## Begin STORED DATA

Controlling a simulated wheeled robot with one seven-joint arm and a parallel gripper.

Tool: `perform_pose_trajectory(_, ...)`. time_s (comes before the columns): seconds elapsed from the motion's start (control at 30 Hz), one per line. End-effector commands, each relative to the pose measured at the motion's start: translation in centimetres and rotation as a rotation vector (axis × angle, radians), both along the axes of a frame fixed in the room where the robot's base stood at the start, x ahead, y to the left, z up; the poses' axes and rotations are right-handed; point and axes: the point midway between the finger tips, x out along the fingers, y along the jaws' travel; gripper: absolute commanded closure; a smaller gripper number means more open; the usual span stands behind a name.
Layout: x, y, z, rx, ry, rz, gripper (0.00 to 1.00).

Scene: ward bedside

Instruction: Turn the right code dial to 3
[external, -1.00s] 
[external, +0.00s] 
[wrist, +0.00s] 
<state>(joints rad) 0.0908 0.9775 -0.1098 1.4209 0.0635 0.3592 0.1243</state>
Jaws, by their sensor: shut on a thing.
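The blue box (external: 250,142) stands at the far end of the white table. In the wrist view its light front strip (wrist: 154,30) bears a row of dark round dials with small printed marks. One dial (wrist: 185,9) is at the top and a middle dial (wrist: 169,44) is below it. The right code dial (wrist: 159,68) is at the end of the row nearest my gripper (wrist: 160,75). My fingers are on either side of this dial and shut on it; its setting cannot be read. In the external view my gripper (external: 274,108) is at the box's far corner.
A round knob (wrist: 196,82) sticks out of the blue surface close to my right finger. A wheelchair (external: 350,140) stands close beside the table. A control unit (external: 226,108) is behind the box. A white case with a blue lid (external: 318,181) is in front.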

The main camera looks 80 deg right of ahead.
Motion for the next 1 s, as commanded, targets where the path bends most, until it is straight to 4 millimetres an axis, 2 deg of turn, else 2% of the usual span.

## End STORED DATA

## PROBLEM TO WORK ON
Copy exactly the lines above, from the one containing "Jaws, by their sensor: shut on a thing." through the very last line.

## CORRECT OUTPUT
Jaws, by their sensor: shut on a thing.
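The blue box (external: 250,142) stands at the far end of the white table. In the wrist view its light front strip (wrist: 154,30) bears a row of dark round dials with small printed marks. One dial (wrist: 185,9) is at the top and a middle dial (wrist: 169,44) is below it. The right code dial (wrist: 159,68) is at the end of the row nearest my gripper (wrist: 160,75). My fingers are on either side of this dial and shut on it; its setting cannot be read. In the external view my gripper (external: 274,108) is at the box's far corner.
A round knob (wrist: 196,82) sticks out of the blue surface close to my right finger. A wheelchair (external: 350,140) stands close beside the table. A control unit (external: 226,108) is behind the box. A white case with a blue lid (external: 318,181) is in front.

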The main camera looks 80 deg right of ahead.
Motion for the next 1 s, as commanded, targets where the path bends most, until it is straight to 4 millimetres an axis, 2 deg of turn, else 2% of the usual span.

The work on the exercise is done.